*WORK REQUIRED*: Here are some records; copy every line that holds the word "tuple".

*INPUT MATERIAL*:
────────────────
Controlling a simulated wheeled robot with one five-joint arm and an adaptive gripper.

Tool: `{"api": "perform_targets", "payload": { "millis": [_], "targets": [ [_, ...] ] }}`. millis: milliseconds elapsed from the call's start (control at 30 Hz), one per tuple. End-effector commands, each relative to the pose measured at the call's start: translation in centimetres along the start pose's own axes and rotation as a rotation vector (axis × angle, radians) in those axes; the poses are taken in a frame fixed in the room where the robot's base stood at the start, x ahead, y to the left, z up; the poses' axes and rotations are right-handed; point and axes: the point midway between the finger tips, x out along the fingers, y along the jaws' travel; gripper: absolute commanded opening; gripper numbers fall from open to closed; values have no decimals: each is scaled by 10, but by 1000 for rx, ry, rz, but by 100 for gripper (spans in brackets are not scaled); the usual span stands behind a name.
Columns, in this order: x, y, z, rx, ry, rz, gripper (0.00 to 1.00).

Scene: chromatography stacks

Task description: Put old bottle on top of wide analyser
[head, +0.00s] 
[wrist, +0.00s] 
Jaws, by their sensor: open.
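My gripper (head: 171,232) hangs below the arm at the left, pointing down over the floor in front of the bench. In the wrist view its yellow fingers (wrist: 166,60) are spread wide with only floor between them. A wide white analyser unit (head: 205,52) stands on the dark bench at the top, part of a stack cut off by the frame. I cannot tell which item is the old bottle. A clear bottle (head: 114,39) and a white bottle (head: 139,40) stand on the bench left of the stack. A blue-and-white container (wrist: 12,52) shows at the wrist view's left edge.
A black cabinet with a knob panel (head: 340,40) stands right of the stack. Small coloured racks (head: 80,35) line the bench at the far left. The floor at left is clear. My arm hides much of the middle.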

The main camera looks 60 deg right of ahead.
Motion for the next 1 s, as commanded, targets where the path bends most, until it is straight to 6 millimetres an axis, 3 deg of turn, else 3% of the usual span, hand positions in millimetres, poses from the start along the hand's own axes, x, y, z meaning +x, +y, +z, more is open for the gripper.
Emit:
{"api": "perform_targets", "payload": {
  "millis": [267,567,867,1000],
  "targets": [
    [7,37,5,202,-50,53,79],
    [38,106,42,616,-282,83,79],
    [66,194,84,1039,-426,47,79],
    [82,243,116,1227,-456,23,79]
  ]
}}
────────────────
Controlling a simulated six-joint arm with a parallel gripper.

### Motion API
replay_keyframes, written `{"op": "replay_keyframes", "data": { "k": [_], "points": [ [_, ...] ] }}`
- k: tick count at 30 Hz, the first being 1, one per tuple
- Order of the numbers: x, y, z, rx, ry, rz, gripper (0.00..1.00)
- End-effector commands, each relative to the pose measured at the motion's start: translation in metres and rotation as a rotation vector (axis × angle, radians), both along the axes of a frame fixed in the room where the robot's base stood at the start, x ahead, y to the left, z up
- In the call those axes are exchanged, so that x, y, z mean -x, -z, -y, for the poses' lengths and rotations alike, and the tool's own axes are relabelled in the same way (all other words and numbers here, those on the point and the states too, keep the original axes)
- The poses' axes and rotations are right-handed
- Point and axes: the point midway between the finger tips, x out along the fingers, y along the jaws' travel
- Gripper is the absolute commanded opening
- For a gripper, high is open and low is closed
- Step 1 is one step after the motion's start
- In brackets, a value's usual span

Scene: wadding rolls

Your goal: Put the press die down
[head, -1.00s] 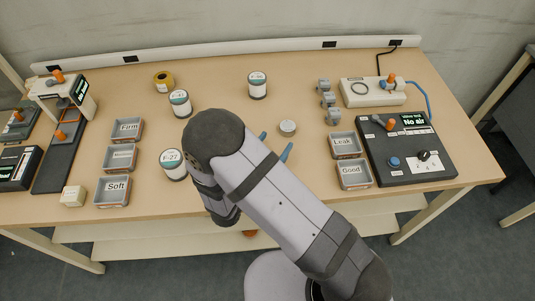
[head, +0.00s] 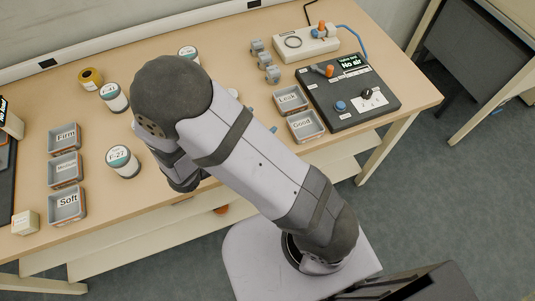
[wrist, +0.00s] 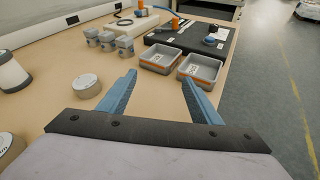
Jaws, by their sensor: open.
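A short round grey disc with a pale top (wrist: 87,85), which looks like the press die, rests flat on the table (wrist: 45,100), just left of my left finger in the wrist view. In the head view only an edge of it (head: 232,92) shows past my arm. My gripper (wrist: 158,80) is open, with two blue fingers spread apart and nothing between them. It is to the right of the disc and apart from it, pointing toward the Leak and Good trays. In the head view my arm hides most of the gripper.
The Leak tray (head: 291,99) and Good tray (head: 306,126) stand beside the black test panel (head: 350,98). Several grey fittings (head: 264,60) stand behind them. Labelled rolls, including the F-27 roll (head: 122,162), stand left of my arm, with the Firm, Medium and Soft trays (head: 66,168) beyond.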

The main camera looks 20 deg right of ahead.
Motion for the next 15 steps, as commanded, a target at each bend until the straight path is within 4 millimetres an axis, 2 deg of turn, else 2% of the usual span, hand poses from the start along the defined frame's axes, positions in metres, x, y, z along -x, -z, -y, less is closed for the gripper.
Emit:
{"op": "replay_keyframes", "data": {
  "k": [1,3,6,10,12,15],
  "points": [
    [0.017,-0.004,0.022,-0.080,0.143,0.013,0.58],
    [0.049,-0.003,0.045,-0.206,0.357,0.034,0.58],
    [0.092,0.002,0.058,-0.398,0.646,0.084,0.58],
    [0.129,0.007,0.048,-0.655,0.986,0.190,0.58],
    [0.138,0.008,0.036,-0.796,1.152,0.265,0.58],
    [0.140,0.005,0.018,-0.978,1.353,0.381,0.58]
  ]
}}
────────────────
*SOLUTION FOR THIS TASK*:
Tool: `{"api": "perform_targets", "payload": { "millis": [_], "targets": [ [_, ...] ] }}`. millis: milliseconds elapsed from the call's start (control at 30 Hz), one per tuple. End-effector commands, each relative to the pose measured at the call's start: translation in centimetres along the start pose's own axes and rotation as a rotation vector (axis × angle, radians) in those axes; the poses are taken in a frame fixed in the room where the robot's base stood at the start, x ahead, y to the left, z up; the poses' axes and rotations are right-handed; point and axes: the point midway between the finger tips, x out along the fingers, y along the jaws' travel; gripper: absolute commanded opening; gripper numbers fall from open to closed; values have no decimals: each is scaled by 10, but by 1000 for rx, ry, rz, but by 100 for gripper (spans in brackets are not scaled); the usual span stands behind a name.
- k: tick count at 30 Hz, the first being 1, one per tuple

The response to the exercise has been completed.